Just read your post. I feel for you, because I just broke up with a man that I really love, because he wouldn't set a wedding date, and we would have been together 6 years this December. He was the one that was pushy to get serious, and we have had our ups and downs over the years. I stuck by him through drug addiction, and he went to church with me and changed his way of life, not because of me, but because HE wanted to.

 

I stood by him through some hard knocks, and now that I thought that we were in a position to get married, he tells me, "I am not the marrying kind." I am a single parent with three children, now, not so little, ages 21, 18 and 13. When we met, my kids were 15, 12, and 7. I always thought that when the kids were older, it would be easier to get married, because there wouldn't be as many adjustments that needed to be made.

 

Let me tell you the main reason why I finally realized that we should go ahead and tie the knot. Besides loving feelings for him, I have never felt comfortable with a sexual relationship outside of marriage, since I am a devout Catholic, and I never felt I was setting a good example to my kids, carrying on, never making that commitment. Also, certain things have happened in my life, where I felt like I should give him an ultimatum. My elderly mother has had a stroke, and I wanted her to be around to see us get married. Plus, I got a steady job, and a house, all on my own, and I thought that it was time. But, as they say, love is blind, and even though my life had been improving, he was at a stand still with his. He isn't working in a steady job, just selling used mattresses out of the newspaper, and he also stays with his parents. He is 44 years old. But my eyes were blind to seeing that, since I have a high attractiveness to his personality, and his looks, (even though he is not that attractive to most). But, we love our men, in spite of it all, right?

 

Well, to make a long story short, I confronted him with my ultimatum over the phone, and he told me he wasn't the marrying kind, and now I haven't seen him since August 30th, 2004. October 14th was my birthday, and not a phone call or anything.

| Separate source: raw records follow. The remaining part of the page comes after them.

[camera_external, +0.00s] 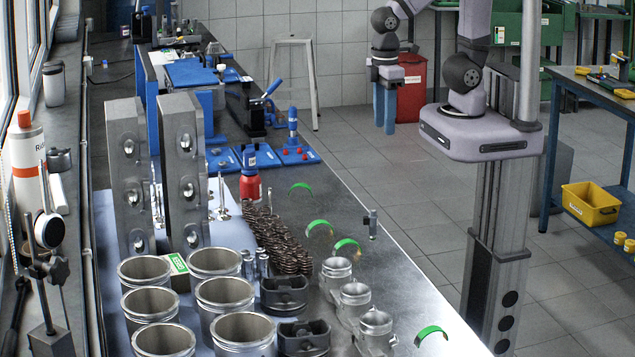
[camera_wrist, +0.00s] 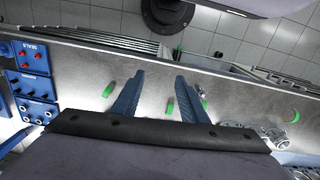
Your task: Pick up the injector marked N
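A small metallic part that looks like an injector (camera_external: 372,223) stands on the bench near its right edge in the external view. It seems to be the small grey part (camera_wrist: 202,92) just right of my right finger in the wrist view. No letter N is legible on it. My gripper (camera_external: 384,128) hangs from my arm at the upper middle of the external view, apart from this part. In the wrist view my gripper's two blue fingers (camera_wrist: 157,84) are spread, with nothing held between them.
Green-and-metal curved shells (camera_external: 347,245) lie around the part. Silver pistons (camera_external: 351,298), springs (camera_external: 284,240) and cylinder liners (camera_external: 224,293) crowd the near bench. Tall metal blocks (camera_external: 183,165) stand at left. Blue trays (camera_external: 295,155) lie farther back. The bench's right strip has free room.

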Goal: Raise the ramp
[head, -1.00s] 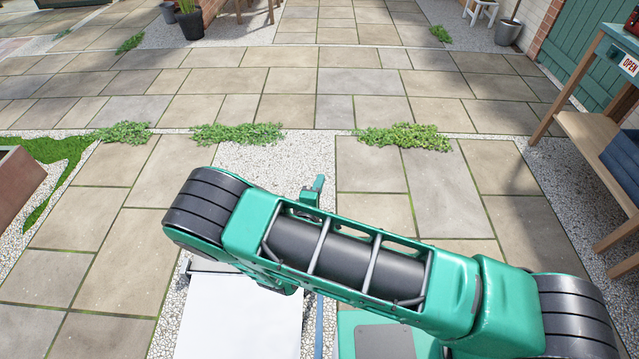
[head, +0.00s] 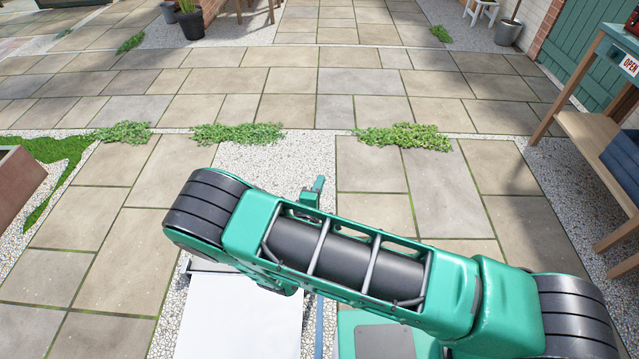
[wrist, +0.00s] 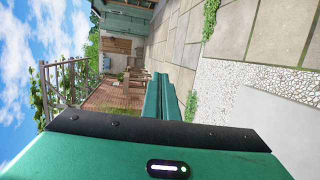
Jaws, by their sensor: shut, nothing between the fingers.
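A flat white panel (head: 238,320), which looks like the ramp, lies at the bottom left of the head view. A dark bar shows at its far left corner, and my arm covers part of its far edge. A pale grey flat surface (wrist: 272,125) at the lower right of the wrist view may be the same panel. My gripper (wrist: 166,97) shows in the wrist view as two teal fingers, shut together and empty. In the head view, a small teal part of it (head: 318,190) shows beyond my arm, over the gravel strip. It appears apart from the panel.
A planter (head: 18,180) stands at the left edge. A wooden stand (head: 600,150) with an "OPEN" sign is at the right. Low green plants (head: 405,137) grow along a paving joint. The paving (head: 370,85) ahead is mostly clear.

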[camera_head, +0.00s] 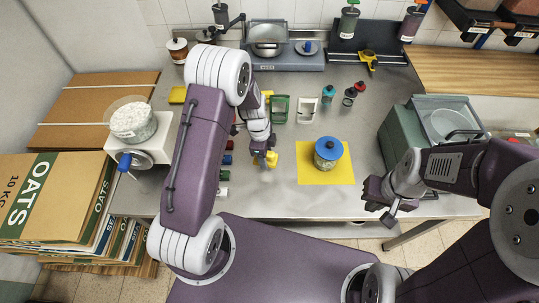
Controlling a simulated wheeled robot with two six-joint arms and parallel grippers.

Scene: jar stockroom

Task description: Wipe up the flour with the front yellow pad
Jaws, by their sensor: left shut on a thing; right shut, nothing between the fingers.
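My left gripper (262,160) is shut on a small yellow pad (272,158), low over the steel table left of the yellow mat. A faint pale patch (268,178) shows on the table just in front of the pad; I cannot tell for sure that it is flour. I cannot tell whether the pad touches the table. My right gripper (388,216) is shut and empty by the table's front right edge.
A blue-lidded jar (327,155) stands on a yellow mat (342,177). Small coloured items lie left of my left gripper, partly behind my arm. Green and white trays (279,109) and small jars (349,97) stand behind. A green machine (398,138) stands at the right.

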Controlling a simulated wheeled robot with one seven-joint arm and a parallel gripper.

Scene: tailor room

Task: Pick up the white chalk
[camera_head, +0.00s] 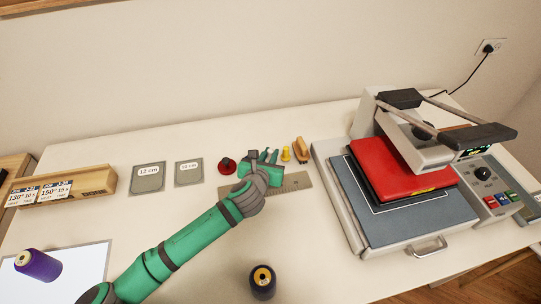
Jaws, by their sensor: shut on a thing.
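My green gripper (269,157) is over the back middle of the white table, at the far edge of a ruler. It is shut on a small thing that the fingers hide from this view. I cannot make out any white chalk, neither in the fingers nor on the table around them.
A red-and-black knob-like thing (227,166) lies left of my gripper; a yellow piece (286,154) and a wooden brush (301,150) stand close on its right. The ruler (295,182) lies below. A heat press (405,205) fills the right; a dark spool (262,282) stands in front.

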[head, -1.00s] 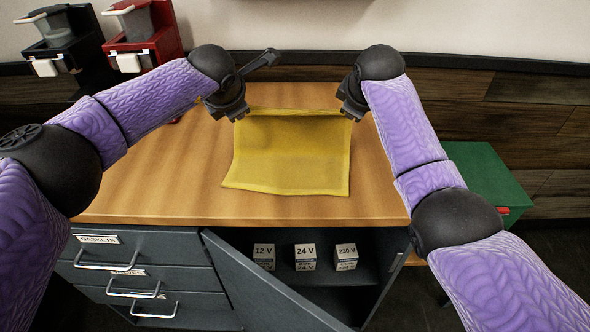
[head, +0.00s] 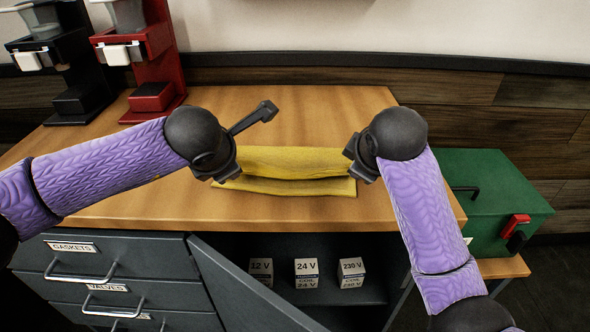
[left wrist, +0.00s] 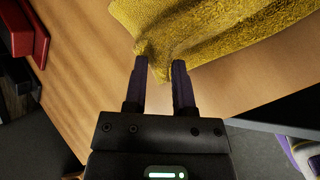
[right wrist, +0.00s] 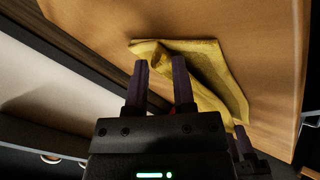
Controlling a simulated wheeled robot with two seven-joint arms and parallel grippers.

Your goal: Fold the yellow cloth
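The yellow cloth (head: 295,162) lies on the wooden worktop in the head view. It is doubled over in a narrow band, with a strip of the lower layer showing along the front. My left gripper (head: 226,178) is at its left end; in the left wrist view the fingers (left wrist: 158,68) stand apart, with a cloth corner (left wrist: 152,50) at their tips. My right gripper (head: 358,171) is at the right end; in the right wrist view its fingers (right wrist: 160,70) also stand apart, with cloth (right wrist: 205,60) just beyond and between the tips.
A red brewer (head: 150,95) and a black brewer (head: 75,100) stand at the back left. A green toolbox (head: 490,195) stands right of the worktop (head: 290,110). Below, a cabinet door (head: 250,280) hangs open before several labelled cubes (head: 306,270). Bare worktop surrounds the cloth.

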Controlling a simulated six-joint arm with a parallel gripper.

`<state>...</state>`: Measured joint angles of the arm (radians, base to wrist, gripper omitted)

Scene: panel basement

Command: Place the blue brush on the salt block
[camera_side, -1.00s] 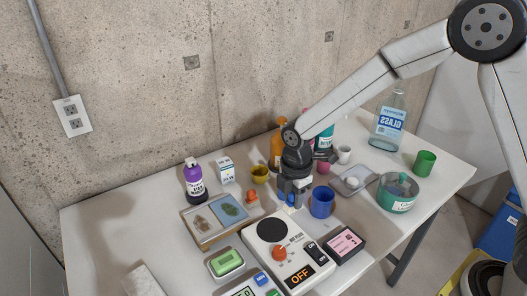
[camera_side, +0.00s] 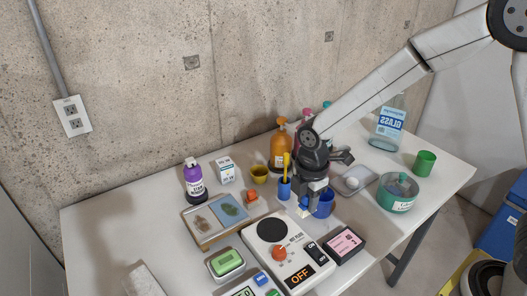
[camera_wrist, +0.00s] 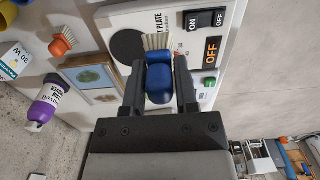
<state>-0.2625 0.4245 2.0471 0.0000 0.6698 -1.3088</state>
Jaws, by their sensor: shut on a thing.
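My gripper (camera_wrist: 160,88) is shut on the blue brush (camera_wrist: 159,84). In the wrist view the brush's rounded blue body sits between the fingers, with its pale bristles (camera_wrist: 157,42) pointing past the fingertips. In the side view my gripper (camera_side: 305,207) is low over the table, behind the hot plate and beside the blue mug; the brush is mostly hidden there. I cannot tell whether the bristles touch the table. A pale whitish block (camera_side: 145,280), likely the salt block, lies at the table's front left, cut off by the picture's lower edge.
The hot plate (camera_side: 270,229) and a framed picture tray (camera_side: 205,234) lie between my gripper and the pale block. A blue mug (camera_side: 324,203), a blue cup with a yellow handle (camera_side: 284,190) and an orange brush (camera_side: 251,196) stand close by.

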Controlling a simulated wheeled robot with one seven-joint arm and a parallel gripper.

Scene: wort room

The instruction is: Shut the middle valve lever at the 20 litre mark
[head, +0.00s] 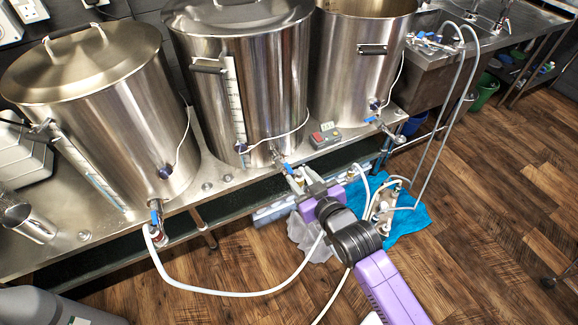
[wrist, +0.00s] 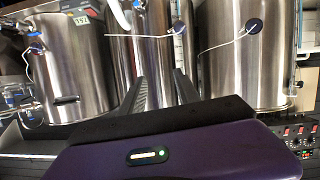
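The middle steel kettle (head: 275,90) stands between two others on the steel bench and has a marked sight gauge (head: 236,105) on its front left. The liquid level and the numbers on the gauge are too small to read. Its valve has a blue lever (head: 287,168) low on the front; whether it is turned open or shut I cannot tell. My gripper (head: 297,176) is right by this lever in the head view, partly covering the valve. In the wrist view my gripper (wrist: 159,78) has its two dark fingers apart, with only the kettle wall showing between them. Contact with the lever cannot be made out.
The left kettle (head: 100,105) and right kettle (head: 345,65) also have blue-levered valves. A white hose (head: 225,293) loops from the left valve across the floor. A control box (head: 325,135) sits on the bench. A blue cloth (head: 410,220) and hose fittings lie right of my arm.

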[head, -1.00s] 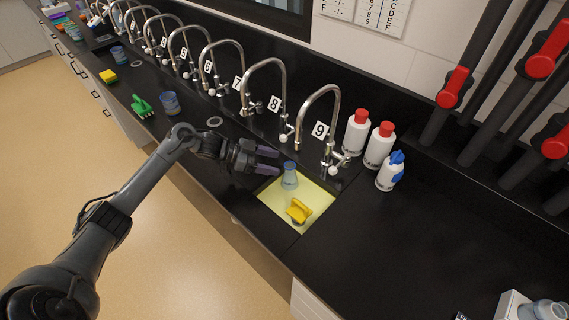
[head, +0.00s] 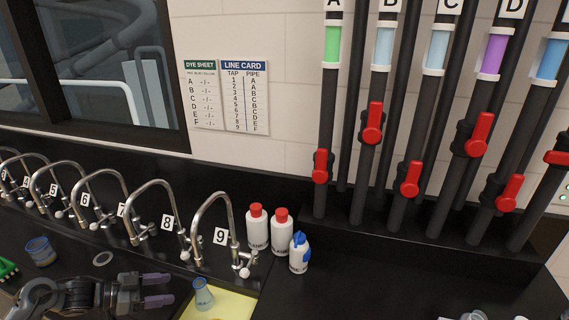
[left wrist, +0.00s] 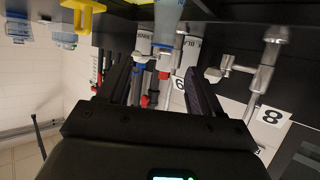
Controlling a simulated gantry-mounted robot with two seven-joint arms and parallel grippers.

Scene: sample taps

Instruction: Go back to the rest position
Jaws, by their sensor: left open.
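My left gripper (head: 171,289) is open and empty at the bottom left of the head view. Its two purple-grey fingers point right, above the counter beside the sink. In the left wrist view the fingers (left wrist: 163,85) stand apart with nothing held between them. The flask also shows at the top of the wrist view (left wrist: 168,18). My right gripper is not in view.
Numbered taps (head: 212,225) line the back of the counter, close behind the gripper. Two red-capped bottles (head: 257,226) and a blue-topped bottle (head: 299,253) stand right of tap 9. Black pipes with red valve handles (head: 372,130) rise at the right. A blue-tinted beaker (head: 41,252) stands left.

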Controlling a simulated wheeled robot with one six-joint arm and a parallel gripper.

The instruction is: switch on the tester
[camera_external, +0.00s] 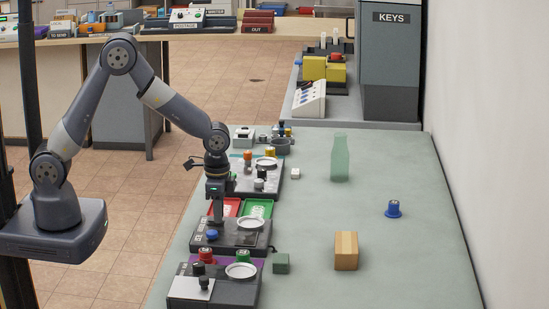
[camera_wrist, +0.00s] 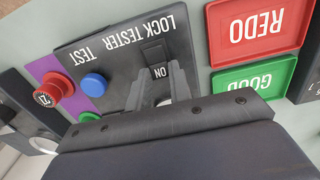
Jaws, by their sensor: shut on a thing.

I am still devastated, but I am coping with Gods help, because I have a family to support, and a life to live. It has been very hard, and I just wanted to let you know that you are not alone. I never imagined I would be without him; always thought we would get married. But, look at the circumstances. HE IS STILL LIVING WITH HIS PARENTS!!! If you have any suggestions or comments for me, please feel free to post them. And, talk about feeling like no one will ever want me now, try age 42. It is a tough one, but my faith has gotten me this far, and God will see me through. I have had to bury one child, and place my oldest son in a disabled home, so I have been used to loss. But, one never really gets good at it. Take Care, and God Bless you. I know how you feel!!! Love, leftaloneafter6.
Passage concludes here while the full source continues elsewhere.